#### [REQUIRED TASK]
Copy each line that contains the word "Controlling".

Saved entries:

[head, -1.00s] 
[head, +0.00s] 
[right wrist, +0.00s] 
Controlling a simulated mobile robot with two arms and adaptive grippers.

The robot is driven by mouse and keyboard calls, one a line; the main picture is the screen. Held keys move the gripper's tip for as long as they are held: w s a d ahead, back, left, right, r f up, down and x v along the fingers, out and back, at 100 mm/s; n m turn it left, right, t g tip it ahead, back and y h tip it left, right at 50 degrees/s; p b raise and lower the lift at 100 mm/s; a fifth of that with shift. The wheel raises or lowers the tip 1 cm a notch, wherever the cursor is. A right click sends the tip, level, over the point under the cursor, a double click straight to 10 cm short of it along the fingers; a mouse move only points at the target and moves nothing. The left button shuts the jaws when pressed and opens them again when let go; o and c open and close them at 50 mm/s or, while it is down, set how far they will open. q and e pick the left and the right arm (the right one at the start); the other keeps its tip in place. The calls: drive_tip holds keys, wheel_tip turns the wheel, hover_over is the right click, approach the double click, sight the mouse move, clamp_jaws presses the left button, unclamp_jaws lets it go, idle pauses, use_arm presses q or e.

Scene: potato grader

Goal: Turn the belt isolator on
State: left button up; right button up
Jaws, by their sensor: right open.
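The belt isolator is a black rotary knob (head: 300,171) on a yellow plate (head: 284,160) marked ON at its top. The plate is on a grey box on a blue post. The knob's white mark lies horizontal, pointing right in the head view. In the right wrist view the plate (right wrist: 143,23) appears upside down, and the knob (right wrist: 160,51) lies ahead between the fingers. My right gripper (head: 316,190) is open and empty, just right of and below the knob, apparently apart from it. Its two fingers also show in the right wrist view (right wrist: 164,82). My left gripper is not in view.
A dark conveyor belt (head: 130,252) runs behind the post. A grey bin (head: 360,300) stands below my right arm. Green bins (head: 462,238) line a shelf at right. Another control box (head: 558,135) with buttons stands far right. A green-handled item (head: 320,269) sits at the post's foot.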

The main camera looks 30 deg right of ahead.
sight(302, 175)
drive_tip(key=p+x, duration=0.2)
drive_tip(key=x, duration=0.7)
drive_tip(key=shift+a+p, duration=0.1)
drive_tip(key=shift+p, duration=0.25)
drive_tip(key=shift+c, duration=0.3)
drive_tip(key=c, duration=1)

---

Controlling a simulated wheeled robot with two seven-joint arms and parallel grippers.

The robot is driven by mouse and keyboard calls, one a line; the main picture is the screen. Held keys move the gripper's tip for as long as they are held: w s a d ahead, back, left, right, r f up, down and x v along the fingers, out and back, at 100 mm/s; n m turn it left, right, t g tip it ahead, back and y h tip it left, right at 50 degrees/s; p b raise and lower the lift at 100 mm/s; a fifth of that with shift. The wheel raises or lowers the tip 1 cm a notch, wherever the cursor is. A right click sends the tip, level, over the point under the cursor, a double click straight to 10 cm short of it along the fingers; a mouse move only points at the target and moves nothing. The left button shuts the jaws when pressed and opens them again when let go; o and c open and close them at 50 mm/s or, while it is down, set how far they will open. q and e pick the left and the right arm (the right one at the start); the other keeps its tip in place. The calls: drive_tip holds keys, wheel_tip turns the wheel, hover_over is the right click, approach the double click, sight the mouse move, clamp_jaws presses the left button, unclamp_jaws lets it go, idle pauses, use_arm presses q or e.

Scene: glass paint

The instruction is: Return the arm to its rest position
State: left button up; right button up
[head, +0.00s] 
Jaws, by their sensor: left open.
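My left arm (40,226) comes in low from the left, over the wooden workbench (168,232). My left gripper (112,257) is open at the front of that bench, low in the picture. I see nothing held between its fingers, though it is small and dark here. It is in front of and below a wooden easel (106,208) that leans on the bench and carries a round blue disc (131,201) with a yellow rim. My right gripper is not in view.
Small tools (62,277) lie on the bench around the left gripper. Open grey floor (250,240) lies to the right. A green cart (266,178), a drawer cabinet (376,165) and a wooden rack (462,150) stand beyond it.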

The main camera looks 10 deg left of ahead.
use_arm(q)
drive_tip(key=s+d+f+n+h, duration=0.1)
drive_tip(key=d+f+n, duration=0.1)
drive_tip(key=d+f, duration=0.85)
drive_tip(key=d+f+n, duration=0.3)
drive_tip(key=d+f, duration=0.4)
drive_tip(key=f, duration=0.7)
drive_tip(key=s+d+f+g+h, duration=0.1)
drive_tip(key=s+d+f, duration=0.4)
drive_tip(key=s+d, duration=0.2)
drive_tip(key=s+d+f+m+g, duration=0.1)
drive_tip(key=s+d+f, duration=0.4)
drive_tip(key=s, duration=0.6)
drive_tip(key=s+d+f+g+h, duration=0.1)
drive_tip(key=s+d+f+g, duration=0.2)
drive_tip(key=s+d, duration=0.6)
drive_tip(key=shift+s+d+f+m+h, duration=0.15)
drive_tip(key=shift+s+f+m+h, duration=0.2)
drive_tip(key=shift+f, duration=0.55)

#### [REPLY]
Controlling a simulated mobile robot with two arms and adaptive grippers.
Controlling a simulated wheeled robot with two seven-joint arms and parallel grippers.

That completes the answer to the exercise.